EXERCISE PROMPT
Your task is to return, exactly, the run of lines starting at the line holding "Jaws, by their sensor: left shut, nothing" and ending at the line holding "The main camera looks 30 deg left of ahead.", both ends included and no other lines.

※

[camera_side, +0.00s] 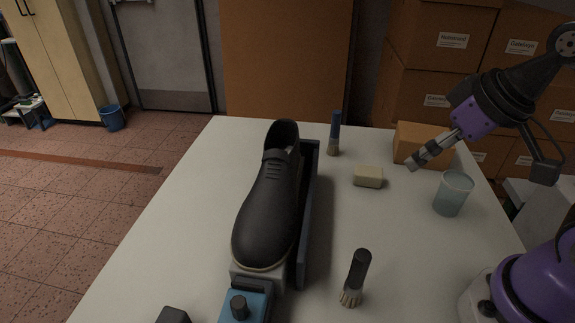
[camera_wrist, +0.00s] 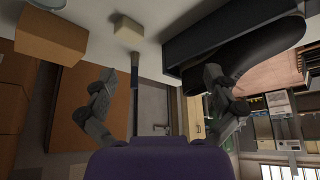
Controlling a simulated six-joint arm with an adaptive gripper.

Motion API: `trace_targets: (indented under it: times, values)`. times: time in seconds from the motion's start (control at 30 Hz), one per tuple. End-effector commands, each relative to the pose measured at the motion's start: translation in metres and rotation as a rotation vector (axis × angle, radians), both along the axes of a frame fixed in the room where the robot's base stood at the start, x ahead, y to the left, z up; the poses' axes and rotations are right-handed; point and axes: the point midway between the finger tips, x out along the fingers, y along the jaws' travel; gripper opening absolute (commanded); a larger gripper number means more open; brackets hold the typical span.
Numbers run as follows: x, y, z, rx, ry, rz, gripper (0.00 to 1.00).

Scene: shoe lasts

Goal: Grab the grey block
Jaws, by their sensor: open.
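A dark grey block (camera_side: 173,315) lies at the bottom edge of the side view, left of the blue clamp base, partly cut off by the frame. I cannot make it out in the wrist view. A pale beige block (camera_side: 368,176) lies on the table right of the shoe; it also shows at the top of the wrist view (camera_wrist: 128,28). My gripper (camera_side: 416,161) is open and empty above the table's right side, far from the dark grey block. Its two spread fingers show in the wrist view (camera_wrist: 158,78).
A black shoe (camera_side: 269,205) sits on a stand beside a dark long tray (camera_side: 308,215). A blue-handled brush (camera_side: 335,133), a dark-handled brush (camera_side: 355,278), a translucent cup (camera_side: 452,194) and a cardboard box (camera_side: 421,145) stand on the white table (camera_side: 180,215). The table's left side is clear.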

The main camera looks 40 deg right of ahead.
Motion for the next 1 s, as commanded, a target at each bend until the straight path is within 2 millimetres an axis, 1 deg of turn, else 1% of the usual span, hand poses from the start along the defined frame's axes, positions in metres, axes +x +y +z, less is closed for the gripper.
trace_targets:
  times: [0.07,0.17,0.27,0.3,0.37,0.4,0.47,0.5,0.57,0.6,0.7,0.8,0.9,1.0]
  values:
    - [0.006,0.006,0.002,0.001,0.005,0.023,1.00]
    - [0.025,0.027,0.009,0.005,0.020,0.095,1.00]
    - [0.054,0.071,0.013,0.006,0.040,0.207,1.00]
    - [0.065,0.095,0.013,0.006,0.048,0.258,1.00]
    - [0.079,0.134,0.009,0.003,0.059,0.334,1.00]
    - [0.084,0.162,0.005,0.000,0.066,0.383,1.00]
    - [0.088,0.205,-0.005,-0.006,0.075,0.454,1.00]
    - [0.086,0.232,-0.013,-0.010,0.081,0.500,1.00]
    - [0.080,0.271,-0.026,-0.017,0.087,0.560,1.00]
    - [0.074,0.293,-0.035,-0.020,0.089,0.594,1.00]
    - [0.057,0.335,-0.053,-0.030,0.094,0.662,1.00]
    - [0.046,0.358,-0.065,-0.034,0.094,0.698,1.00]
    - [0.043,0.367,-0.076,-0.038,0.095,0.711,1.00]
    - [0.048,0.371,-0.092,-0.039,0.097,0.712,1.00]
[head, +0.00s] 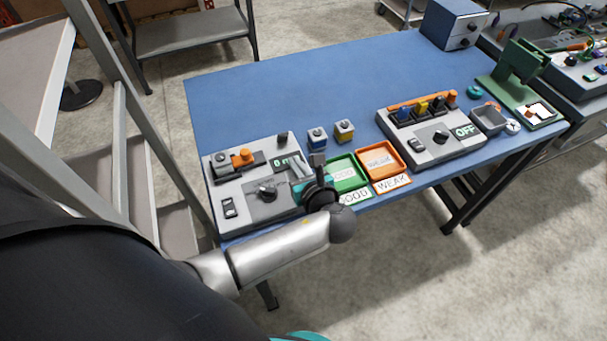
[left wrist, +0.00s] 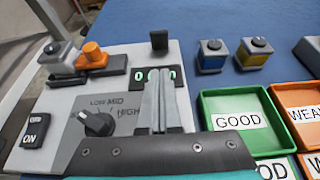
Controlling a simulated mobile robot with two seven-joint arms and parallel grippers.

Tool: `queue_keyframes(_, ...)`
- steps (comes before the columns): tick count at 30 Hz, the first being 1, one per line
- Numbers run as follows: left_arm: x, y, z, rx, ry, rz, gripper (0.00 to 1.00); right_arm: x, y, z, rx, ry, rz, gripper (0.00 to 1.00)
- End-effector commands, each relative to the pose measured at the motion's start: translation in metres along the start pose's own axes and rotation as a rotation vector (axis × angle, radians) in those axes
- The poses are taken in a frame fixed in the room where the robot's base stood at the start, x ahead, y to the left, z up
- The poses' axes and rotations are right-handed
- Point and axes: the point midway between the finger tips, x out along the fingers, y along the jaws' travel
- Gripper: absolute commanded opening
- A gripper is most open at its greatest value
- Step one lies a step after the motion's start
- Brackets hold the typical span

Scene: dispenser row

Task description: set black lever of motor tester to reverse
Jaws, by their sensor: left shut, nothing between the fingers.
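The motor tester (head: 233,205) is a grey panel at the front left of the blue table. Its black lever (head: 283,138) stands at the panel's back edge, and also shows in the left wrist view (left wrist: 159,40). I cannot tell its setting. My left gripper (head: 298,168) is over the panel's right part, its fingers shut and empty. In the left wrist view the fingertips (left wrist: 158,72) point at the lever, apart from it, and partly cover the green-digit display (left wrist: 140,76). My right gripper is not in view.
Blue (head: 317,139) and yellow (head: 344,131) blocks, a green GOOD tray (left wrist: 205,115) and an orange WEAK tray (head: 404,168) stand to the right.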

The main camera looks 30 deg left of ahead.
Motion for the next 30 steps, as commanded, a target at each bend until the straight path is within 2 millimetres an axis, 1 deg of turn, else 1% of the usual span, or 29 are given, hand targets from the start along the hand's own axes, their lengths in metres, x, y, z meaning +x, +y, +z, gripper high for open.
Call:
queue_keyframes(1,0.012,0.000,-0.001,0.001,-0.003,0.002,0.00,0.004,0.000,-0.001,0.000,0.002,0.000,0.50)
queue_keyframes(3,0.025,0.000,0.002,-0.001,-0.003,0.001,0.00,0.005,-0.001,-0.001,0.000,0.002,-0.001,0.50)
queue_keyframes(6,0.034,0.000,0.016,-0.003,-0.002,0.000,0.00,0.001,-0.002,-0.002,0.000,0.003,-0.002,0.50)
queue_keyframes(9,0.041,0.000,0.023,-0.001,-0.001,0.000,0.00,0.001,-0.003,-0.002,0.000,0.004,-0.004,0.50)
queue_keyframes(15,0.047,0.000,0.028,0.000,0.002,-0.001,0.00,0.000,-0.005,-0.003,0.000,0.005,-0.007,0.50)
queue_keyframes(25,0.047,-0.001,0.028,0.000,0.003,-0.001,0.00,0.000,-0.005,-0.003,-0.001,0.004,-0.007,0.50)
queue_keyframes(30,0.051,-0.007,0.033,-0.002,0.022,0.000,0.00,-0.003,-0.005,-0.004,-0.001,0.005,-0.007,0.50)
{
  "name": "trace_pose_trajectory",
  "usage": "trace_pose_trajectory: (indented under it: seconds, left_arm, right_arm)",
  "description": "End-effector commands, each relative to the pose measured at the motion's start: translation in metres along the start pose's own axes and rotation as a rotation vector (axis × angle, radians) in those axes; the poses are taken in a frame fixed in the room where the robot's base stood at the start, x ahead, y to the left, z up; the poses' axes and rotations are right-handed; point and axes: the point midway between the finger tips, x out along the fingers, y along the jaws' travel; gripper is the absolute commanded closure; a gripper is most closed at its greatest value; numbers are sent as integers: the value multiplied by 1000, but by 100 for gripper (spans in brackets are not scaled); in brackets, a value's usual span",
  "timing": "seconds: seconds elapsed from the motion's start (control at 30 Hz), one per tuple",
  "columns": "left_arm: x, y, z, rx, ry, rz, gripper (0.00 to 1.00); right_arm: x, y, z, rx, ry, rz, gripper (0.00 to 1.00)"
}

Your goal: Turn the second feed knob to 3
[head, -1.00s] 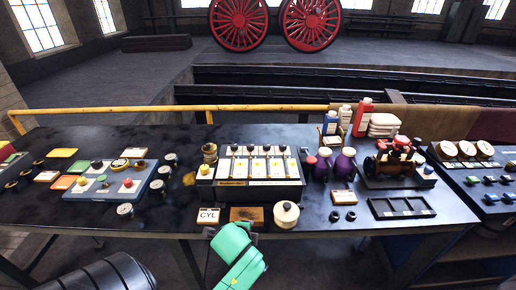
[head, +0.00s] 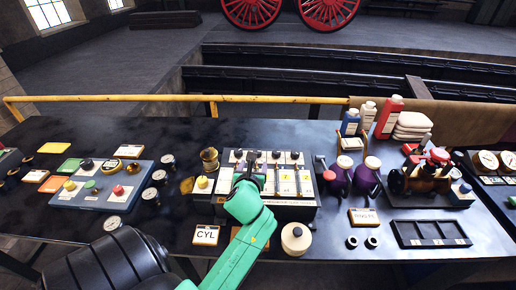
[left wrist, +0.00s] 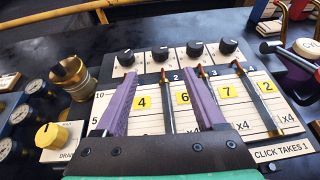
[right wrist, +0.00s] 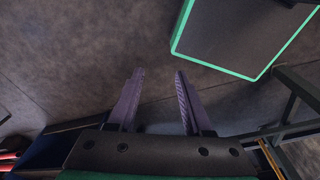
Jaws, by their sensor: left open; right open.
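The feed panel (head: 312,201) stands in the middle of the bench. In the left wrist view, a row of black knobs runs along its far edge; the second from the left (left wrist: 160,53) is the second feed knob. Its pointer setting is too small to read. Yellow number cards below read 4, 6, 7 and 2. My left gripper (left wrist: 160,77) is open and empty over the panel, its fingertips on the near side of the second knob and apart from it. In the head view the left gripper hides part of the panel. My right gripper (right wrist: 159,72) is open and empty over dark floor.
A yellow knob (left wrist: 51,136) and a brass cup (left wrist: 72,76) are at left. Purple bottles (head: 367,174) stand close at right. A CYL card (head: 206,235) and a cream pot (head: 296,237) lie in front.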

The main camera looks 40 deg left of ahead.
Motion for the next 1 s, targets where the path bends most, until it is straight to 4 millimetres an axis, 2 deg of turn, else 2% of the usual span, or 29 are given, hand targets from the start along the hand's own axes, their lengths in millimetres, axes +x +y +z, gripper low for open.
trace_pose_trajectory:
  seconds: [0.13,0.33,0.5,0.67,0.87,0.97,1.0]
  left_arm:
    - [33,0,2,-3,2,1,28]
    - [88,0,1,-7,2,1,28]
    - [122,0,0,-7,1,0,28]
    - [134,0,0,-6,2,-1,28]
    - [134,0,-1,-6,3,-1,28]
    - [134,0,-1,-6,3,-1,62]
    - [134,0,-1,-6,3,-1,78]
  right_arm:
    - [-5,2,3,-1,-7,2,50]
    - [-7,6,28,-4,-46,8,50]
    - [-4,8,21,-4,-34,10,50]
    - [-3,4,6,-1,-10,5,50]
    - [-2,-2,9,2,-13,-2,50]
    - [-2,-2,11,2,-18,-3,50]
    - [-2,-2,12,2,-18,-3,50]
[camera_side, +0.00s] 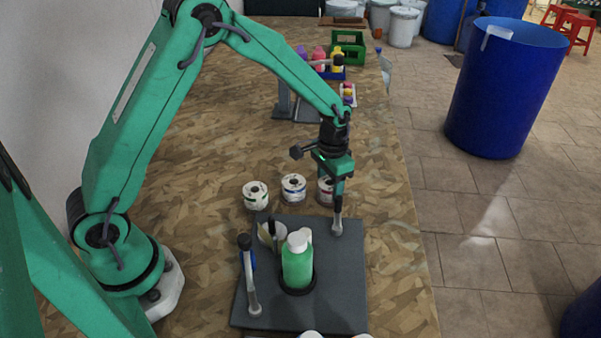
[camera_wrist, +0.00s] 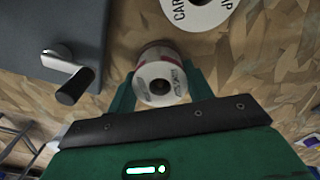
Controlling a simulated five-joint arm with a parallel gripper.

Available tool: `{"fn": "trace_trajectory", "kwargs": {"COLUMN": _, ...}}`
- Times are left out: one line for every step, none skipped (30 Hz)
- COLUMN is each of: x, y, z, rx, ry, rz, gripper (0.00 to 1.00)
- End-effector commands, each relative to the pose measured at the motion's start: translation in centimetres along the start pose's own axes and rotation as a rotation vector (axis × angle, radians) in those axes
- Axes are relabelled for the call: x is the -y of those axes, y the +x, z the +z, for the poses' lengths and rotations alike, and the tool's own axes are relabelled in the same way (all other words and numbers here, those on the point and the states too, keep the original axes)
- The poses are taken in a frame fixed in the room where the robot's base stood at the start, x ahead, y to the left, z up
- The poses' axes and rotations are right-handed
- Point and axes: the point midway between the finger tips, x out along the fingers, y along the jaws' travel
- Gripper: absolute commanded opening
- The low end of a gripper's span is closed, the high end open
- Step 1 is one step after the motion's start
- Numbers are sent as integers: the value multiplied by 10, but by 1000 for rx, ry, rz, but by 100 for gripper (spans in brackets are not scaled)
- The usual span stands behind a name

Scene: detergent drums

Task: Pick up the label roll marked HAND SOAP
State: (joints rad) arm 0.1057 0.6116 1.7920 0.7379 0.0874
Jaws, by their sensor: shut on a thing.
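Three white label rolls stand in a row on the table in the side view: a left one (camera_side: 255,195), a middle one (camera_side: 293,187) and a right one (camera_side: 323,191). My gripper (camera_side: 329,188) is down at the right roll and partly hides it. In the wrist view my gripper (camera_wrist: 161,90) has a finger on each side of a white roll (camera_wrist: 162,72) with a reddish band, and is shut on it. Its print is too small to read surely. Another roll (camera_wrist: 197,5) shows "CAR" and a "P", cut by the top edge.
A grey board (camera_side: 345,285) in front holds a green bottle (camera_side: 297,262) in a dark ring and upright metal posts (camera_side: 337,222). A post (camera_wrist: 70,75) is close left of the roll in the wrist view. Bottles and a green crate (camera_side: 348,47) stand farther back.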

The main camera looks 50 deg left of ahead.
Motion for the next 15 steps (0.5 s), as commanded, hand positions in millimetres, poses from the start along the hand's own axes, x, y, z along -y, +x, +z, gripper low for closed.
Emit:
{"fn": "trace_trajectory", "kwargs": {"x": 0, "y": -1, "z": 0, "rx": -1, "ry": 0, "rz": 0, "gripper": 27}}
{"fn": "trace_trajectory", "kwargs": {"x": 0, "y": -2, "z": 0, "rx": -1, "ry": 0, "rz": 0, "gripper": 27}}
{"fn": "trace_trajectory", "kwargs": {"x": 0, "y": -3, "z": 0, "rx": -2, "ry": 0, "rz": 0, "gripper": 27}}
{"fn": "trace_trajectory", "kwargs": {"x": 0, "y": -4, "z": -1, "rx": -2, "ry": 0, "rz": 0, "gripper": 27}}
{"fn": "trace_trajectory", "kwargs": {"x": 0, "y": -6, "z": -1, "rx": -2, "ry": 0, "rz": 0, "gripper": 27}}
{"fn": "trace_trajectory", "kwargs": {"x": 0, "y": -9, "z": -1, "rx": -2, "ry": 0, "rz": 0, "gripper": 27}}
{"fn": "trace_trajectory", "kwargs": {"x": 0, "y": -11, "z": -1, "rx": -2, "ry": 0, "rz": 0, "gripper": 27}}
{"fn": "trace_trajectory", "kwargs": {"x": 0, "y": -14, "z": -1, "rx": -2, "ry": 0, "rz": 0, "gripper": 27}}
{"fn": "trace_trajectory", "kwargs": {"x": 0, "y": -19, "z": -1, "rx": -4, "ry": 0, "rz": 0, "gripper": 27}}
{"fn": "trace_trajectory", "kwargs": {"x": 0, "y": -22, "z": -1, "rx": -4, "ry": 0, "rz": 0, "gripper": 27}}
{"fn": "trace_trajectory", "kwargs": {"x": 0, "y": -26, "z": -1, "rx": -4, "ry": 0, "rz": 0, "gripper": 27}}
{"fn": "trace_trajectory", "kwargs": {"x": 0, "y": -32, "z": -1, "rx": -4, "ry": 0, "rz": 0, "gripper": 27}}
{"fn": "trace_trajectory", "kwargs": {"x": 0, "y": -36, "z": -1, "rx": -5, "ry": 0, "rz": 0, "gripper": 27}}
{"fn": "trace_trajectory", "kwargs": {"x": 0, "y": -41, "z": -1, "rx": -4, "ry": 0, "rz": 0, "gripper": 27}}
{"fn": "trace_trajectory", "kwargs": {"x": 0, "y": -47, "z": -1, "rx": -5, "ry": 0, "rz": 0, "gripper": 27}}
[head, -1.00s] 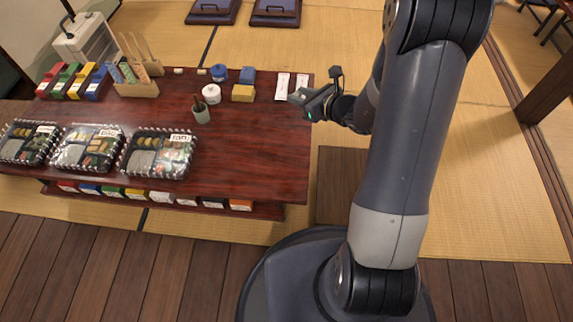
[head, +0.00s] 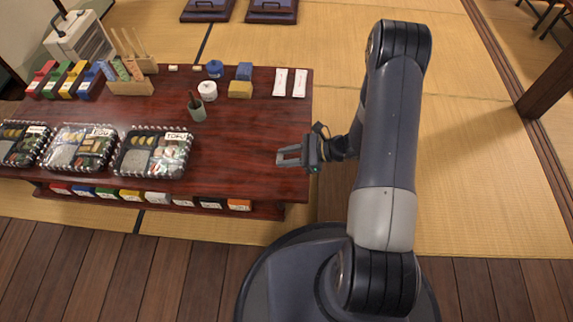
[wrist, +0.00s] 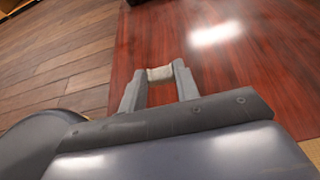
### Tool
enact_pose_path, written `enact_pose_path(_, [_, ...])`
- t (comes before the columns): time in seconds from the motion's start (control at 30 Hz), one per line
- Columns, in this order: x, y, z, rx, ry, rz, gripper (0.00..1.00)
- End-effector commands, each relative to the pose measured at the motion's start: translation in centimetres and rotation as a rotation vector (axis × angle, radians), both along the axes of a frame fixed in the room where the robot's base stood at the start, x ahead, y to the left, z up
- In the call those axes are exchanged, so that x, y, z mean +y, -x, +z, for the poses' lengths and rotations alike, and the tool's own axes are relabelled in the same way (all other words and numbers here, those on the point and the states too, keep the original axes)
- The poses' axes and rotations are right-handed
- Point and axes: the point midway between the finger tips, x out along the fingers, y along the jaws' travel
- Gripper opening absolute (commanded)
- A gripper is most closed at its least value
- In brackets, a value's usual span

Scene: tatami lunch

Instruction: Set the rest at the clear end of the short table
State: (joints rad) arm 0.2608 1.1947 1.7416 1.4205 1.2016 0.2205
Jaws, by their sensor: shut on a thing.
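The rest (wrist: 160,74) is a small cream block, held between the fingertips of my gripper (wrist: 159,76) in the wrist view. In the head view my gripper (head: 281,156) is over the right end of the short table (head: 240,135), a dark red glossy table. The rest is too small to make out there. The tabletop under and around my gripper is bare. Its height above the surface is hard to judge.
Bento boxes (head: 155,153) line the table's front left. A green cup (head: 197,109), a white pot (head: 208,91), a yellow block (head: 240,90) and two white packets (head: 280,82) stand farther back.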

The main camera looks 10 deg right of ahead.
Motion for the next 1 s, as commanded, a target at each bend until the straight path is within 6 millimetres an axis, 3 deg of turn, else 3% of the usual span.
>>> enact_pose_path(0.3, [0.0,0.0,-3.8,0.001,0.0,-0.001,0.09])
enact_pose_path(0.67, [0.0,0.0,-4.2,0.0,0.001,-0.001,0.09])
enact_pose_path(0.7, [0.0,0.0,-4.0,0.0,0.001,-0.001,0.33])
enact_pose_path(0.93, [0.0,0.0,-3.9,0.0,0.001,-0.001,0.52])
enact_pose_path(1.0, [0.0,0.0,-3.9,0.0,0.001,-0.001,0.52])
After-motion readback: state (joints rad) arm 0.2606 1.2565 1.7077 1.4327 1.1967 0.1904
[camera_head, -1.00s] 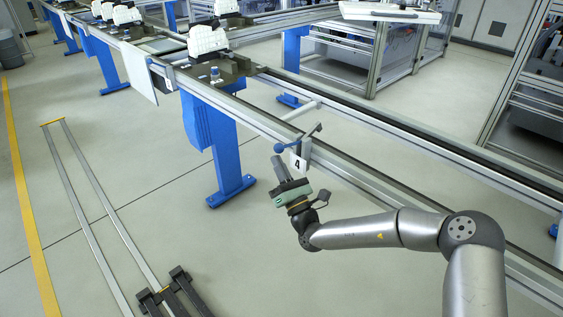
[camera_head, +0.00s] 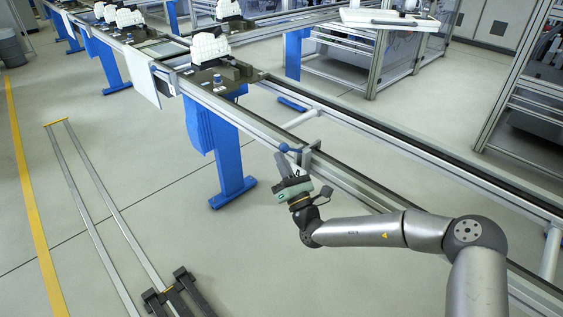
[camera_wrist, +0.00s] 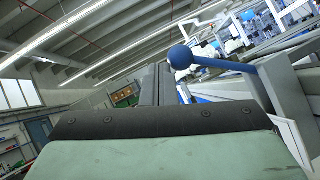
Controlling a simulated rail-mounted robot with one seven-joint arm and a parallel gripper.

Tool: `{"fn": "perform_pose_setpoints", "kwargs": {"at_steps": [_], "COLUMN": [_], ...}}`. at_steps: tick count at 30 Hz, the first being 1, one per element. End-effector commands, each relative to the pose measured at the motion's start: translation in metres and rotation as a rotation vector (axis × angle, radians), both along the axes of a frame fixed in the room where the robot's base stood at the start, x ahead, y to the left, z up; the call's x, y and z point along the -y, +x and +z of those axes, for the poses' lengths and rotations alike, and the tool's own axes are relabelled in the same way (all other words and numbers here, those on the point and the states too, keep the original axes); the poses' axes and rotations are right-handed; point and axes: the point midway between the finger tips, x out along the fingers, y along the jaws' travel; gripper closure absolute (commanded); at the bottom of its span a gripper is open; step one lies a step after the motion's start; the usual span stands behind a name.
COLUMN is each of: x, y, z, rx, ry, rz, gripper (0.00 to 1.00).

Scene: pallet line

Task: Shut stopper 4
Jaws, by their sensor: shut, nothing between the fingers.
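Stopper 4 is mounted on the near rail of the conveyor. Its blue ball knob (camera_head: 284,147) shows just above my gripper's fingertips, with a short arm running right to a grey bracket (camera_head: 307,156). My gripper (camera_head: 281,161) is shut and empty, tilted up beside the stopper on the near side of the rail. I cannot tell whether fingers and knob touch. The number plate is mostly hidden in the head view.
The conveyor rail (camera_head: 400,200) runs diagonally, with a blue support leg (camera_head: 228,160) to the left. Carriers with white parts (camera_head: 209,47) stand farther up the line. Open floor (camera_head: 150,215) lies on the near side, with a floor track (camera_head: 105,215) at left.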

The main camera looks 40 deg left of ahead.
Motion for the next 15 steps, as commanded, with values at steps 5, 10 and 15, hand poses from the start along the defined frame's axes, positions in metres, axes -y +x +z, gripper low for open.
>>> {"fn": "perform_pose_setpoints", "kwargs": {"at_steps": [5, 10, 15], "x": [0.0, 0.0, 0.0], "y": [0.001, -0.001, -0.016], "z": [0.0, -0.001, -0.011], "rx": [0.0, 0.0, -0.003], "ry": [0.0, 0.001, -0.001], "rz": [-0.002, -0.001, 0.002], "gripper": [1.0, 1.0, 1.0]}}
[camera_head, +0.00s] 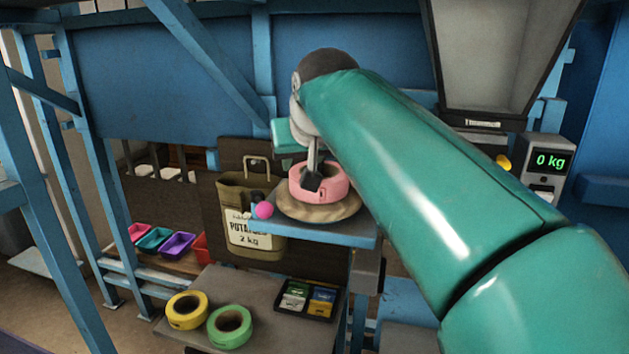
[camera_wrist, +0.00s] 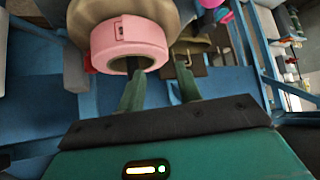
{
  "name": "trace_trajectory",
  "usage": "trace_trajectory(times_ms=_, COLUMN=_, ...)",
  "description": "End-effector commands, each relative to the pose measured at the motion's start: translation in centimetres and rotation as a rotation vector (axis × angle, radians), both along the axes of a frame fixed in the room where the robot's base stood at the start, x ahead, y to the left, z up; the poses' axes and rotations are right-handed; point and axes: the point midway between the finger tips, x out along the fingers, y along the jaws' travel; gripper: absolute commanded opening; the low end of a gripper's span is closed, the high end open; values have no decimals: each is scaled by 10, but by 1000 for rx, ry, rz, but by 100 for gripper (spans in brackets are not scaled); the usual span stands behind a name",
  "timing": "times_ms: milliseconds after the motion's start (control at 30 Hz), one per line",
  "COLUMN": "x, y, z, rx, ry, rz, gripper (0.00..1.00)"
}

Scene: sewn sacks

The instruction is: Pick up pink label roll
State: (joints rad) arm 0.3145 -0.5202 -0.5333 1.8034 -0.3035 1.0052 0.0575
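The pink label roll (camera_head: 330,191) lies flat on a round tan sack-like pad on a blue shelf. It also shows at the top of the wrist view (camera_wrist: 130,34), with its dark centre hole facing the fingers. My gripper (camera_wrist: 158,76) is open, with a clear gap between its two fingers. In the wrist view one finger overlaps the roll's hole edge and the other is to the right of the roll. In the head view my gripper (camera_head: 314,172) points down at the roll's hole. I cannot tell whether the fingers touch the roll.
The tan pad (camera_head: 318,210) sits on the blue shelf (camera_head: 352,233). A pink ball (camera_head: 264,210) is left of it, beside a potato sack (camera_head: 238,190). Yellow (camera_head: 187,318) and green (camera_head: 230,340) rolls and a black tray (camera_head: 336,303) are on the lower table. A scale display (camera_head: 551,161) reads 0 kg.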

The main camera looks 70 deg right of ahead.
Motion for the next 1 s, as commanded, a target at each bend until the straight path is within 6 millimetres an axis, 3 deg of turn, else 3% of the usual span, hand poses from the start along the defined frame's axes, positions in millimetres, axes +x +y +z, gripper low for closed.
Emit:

※

WRITTEN ANSWER
Jaws, by their sensor: left shut, nothing between the fingers.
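The motor tester (head: 233,205) is a grey panel at the front left of the blue table. Its black lever (head: 283,138) stands at the panel's back edge, and also shows in the left wrist view (left wrist: 159,40). I cannot tell its setting. My left gripper (head: 298,168) is over the panel's right part, its fingers shut and empty. In the left wrist view the fingertips (left wrist: 158,72) point at the lever, apart from it, and partly cover the green-digit display (left wrist: 140,76). My right gripper is not in view.
Blue (head: 317,139) and yellow (head: 344,131) blocks, a green GOOD tray (left wrist: 205,115) and an orange WEAK tray (head: 404,168) stand to the right.

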The main camera looks 30 deg left of ahead.

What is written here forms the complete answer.